In the 30th century, when the evil god Darkseid will take over the planet Daxam in what will become known as "The Great Darkness Saga," time-traveller Booster Gold will do what he can to save innocent lives (in Booster Gold Volume 2, #32). Unfortunately for everyone, Booster is no match for an army of billions of super-powered Daxamites, and he manages to save the life of only one child, little orphan Rani.
With Rani's parents dead and her foster parents fallen victim to Darkseid's invasion, Booster has little choice but to take the poor girl home with him to 21st-century Arizona where she could be cared for by Booster's grown son, Rip Hunter, who Rani nicknamed "Boppy" after her own grandfather (Booster Gold #33). Hunter was concerned that Booster had damaged the space-time continuum by bringing Rani to the past, but Booster's twin sister, Michelle, refused to allow them to send the little girl back to a death sentence in the future (Booster Gold #34). Just like that, Rani became part of Booster's family.
Despite her young age, Rani has an advanced knowledge of technology (Booster Gold #35) and a drive to join the family business. In Booster Gold #38, she pilots a stolen time sphere to 1943 to confront Maxwell Lord's parents before he was born, and would later "borrow" Michelle's Goldstar costume (Booster Gold #39). In response, Michelle grounded her for two whole days.
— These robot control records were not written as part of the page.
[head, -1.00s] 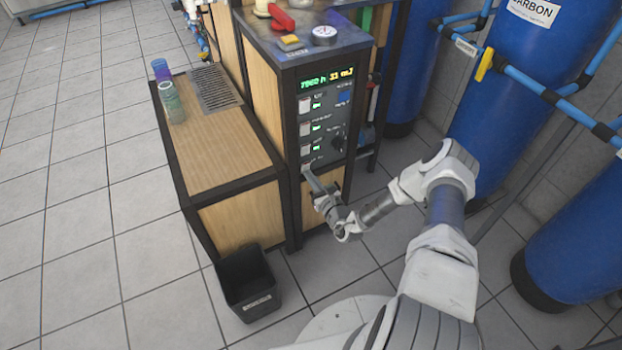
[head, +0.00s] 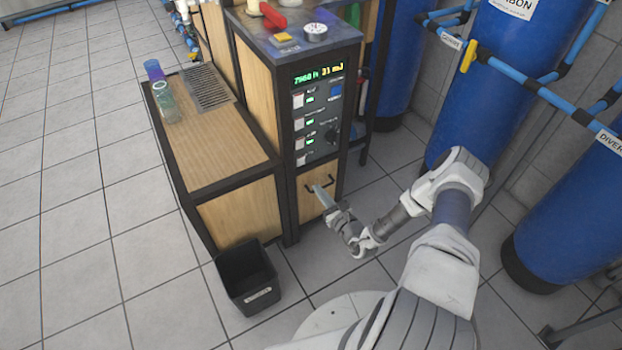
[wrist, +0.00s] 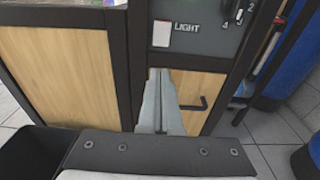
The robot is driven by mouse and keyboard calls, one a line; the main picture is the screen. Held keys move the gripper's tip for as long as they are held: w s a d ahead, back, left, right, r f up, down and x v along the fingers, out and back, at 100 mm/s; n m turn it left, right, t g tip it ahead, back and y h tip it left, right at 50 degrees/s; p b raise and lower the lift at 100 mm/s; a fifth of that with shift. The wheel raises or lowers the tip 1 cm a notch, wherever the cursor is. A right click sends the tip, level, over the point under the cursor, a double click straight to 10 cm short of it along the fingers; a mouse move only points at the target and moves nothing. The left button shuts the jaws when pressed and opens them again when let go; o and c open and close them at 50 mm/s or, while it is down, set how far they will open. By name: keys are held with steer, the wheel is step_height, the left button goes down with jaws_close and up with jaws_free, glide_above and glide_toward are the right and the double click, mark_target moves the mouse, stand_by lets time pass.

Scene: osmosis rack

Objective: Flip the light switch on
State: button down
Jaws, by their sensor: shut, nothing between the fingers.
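The light switch (wrist: 161,34) is a white rocker beside the label "LIGHT" on the dark control panel (wrist: 205,42) in the wrist view. In the head view it is the lowest white switch (head: 301,159) on the panel's left side. My gripper (wrist: 158,72) is shut and empty. Its fingertips lie just below the switch in the wrist view, over the wooden lower door. In the head view my gripper (head: 317,188) is below the panel, apart from the switch. I cannot tell which way the rocker is set.
A black handle (head: 320,185) is on the wooden door behind my fingertips. A black bin (head: 247,277) stands on the floor at the lower left. A wooden counter (head: 215,150) adjoins the cabinet. Blue tanks (head: 575,225) stand at the right.

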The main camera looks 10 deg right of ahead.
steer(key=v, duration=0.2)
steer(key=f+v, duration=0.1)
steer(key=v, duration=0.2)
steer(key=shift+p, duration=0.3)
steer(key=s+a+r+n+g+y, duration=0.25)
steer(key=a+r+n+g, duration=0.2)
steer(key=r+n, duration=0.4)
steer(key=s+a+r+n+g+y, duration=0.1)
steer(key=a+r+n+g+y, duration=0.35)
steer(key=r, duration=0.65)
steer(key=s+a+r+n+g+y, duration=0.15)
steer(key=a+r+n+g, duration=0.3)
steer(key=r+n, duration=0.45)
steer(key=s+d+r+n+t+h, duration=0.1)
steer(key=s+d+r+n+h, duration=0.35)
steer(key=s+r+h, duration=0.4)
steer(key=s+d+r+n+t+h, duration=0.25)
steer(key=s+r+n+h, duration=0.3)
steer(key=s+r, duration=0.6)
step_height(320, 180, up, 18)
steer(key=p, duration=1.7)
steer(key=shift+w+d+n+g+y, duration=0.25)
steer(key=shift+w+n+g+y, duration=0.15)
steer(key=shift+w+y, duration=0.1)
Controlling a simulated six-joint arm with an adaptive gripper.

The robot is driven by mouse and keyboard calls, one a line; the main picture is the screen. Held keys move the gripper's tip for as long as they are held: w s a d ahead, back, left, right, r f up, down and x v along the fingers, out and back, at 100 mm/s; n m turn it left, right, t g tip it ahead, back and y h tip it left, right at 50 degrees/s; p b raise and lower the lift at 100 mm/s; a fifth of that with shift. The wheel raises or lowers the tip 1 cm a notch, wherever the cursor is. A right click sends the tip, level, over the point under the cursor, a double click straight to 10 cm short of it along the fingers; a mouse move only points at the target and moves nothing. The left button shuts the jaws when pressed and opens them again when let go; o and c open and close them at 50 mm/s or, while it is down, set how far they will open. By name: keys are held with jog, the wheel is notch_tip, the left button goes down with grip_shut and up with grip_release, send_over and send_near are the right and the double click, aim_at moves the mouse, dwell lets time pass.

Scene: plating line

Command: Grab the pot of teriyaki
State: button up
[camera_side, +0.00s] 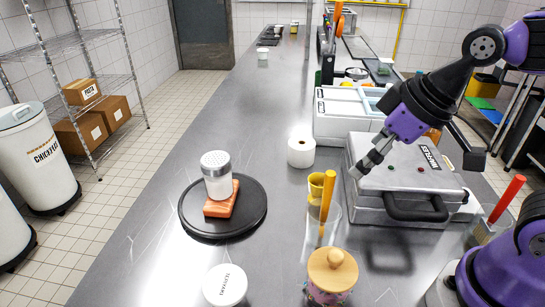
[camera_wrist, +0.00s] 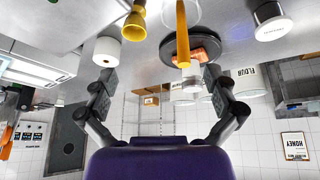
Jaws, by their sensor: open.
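The pot of teriyaki (camera_side: 226,284) is a white round pot with dark lettering on its top, on the steel counter at the bottom of the side view. It also shows at the top right of the wrist view (camera_wrist: 272,24), where its lettering is too small to read. My gripper (camera_side: 359,171) is above the front left of the grey machine in the side view, well behind and to the right of the pot. In the wrist view my gripper (camera_wrist: 160,74) has its two fingers spread wide with nothing between them.
A black round plate (camera_side: 255,218) holds an orange block with a shaker (camera_side: 216,175) on it. A jar with a wooden lid (camera_side: 333,270) and a clear container with a yellow stick (camera_side: 327,200) stand right of the pot. A white roll (camera_side: 301,152) is farther back.

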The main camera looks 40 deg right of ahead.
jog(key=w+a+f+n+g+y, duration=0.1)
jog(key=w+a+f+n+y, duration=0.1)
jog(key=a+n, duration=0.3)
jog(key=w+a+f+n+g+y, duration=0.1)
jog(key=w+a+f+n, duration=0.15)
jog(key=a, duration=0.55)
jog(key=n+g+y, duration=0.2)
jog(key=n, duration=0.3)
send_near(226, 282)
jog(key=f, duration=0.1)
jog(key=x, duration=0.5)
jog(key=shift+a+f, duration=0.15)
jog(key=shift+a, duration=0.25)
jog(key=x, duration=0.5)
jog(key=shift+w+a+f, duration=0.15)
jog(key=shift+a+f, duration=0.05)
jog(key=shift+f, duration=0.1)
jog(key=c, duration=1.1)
Rani was mature for her age, but she would continue to be traumatized by her experiences on Daxam. For example, when Doctor Nishtikeit and his time-traveling Nazis attacked Hunter's Arizona home (in Booster Gold #41), Rani suffered a prolonged PTSD episode that only resolved when Booster returned to "rescue" her. She cried for the duration of Booster's 25th-century prison sentence (though that was only 10 minutes of her relative time) as seen in Booster Gold #42. So far as she is concerned, Booster is her new daddy, and he treats her like the daughter he never had.
In the last days before Flashpoint changed history and destroyed everyone's memories of the history of the world that was, Rani was fittingly last seen in Booster Gold #43 on 30th-century missing child poster.
"The Great Darkness Saga" is still in Booster Gold's future. Will Rani be there? Will Booster Gold save her? Only time will tell.